== DATA EXCERPT

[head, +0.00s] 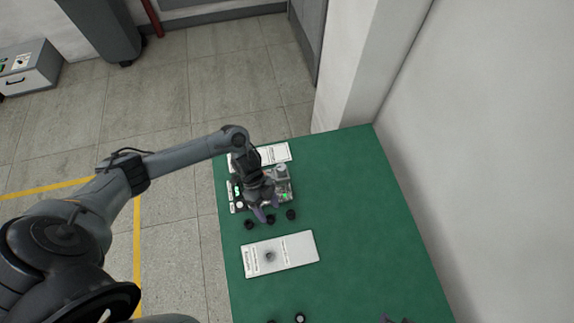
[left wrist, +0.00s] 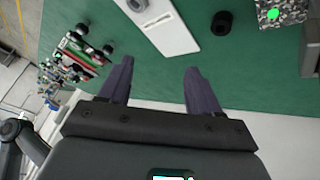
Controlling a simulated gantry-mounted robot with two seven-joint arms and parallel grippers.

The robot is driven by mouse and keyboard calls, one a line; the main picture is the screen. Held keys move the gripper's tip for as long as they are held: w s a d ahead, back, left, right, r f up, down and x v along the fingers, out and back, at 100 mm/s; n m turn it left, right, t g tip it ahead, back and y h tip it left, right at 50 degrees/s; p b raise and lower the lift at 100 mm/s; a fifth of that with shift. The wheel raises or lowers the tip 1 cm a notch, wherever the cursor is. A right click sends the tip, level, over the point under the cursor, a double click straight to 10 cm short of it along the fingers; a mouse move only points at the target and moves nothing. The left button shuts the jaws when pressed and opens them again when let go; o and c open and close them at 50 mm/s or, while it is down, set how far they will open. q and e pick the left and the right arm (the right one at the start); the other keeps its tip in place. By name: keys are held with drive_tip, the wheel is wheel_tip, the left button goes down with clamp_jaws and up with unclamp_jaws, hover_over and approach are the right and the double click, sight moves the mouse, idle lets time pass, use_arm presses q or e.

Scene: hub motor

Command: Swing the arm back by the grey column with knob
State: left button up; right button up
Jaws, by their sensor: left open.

====

■ TASK TO CARRY OUT ■
Scan the material for lines with the word "robot", and copy each line you find.

■ EXERCISE RESULT ■
Controlling a simulated gantry-mounted robot with two seven-joint arms and parallel grippers.
The robot is driven by mouse and keyboard calls, one a line; the main picture is the screen. Held keys move the gripper's tip for as long as they are held: w s a d ahead, back, left, right, r f up, down and x v along the fingers, out and back, at 100 mm/s; n m turn it left, right, t g tip it ahead, back and y h tip it left, right at 50 degrees/s; p b raise and lower the lift at 100 mm/s; a fifth of that with shift. The wheel raises or lowers the tip 1 cm a notch, wherever the cursor is. A right click sends the tip, level, over the point under the cursor, a double click straight to 10 cm short of it along the fingers; a mouse move only points at the target and moves nothing. The left button shuts the jaws when pressed and opens them again when let go; o and c open and close them at 50 mm/s or, while it is down, set how far they will open. q and e pick the left and the right arm (the right one at the start); the other keeps its tip in place. By name: keys are held with drive_tip, the wheel is wheel_tip, the left button goes down with clamp_jaws and up with unclamp_jaws, hover_over and approach are the right and the double click, sight moves the mouse, idle lets time pass, use_arm presses q or e.

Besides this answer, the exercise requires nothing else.